[Robot episode data]

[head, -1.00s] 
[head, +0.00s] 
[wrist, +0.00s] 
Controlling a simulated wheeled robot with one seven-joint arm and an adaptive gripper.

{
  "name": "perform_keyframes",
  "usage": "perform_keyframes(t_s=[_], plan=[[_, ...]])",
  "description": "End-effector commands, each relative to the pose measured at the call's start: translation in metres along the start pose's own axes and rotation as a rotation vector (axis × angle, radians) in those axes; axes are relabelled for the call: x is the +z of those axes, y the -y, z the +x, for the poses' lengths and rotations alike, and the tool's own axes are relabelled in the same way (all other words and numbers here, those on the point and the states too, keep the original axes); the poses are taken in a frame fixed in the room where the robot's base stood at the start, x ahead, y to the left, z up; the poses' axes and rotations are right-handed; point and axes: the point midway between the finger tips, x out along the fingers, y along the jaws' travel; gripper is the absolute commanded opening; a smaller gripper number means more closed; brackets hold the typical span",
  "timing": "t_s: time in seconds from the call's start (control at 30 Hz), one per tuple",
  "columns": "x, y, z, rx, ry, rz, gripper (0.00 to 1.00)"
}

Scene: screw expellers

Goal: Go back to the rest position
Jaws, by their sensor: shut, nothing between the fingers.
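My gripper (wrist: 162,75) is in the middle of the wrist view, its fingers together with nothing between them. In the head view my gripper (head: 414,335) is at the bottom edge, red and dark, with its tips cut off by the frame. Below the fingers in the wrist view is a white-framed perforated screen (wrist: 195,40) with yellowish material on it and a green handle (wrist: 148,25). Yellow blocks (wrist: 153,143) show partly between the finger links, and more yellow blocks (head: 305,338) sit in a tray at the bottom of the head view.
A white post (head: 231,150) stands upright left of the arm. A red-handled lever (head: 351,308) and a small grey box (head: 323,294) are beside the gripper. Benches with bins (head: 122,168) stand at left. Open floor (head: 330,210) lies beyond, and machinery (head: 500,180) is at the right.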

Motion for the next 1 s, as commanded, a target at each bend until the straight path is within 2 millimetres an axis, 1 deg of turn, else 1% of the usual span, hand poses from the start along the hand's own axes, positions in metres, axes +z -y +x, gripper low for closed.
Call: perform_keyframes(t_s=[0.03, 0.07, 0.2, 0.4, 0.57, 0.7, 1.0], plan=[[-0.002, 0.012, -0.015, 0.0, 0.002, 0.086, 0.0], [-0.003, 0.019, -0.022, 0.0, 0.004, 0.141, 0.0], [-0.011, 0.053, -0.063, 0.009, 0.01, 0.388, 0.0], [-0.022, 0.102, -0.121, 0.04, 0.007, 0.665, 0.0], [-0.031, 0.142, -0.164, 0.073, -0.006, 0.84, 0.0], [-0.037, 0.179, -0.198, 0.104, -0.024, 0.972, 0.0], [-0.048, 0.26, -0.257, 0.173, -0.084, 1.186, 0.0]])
* * *
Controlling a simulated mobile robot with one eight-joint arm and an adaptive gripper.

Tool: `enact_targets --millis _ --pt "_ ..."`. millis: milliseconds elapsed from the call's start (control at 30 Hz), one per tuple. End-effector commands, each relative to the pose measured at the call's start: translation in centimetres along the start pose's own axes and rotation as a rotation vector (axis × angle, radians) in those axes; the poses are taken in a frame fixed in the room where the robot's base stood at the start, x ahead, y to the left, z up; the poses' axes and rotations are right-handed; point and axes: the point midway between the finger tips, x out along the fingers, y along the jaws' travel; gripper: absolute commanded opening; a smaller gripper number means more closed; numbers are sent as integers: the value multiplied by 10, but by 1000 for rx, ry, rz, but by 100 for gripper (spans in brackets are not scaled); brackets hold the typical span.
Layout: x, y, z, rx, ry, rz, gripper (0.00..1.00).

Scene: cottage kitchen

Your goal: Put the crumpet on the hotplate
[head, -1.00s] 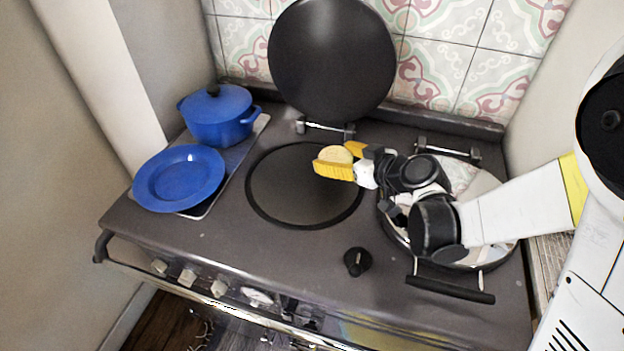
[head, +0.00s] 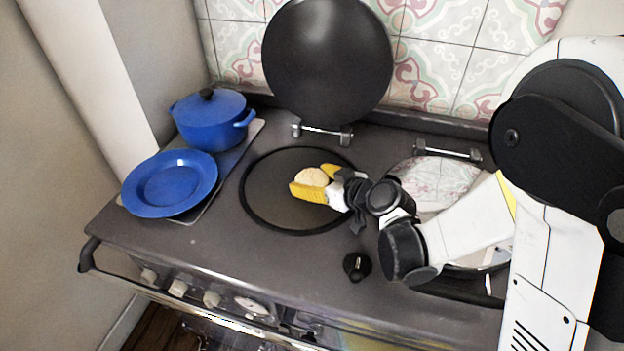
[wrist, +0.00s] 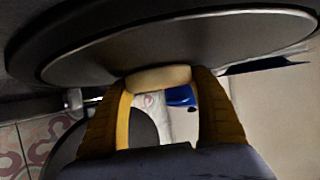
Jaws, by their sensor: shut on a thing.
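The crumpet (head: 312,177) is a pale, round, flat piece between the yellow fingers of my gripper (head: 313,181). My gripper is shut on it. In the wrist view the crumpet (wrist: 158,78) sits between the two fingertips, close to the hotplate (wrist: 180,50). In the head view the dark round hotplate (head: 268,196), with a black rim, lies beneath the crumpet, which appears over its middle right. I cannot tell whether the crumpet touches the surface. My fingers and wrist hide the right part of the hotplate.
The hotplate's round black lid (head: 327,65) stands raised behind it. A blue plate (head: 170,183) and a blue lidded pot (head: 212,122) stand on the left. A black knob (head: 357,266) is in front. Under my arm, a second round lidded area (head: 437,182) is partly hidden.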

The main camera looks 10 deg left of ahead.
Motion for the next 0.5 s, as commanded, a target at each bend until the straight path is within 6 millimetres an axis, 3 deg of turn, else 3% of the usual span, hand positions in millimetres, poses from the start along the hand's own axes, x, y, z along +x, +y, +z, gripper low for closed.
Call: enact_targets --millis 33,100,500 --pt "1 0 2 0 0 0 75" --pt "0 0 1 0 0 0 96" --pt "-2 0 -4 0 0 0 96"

■ **What you should do**
Give the number of lines in the data that contain "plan", with no other words.

■ **Response to the exercise**
2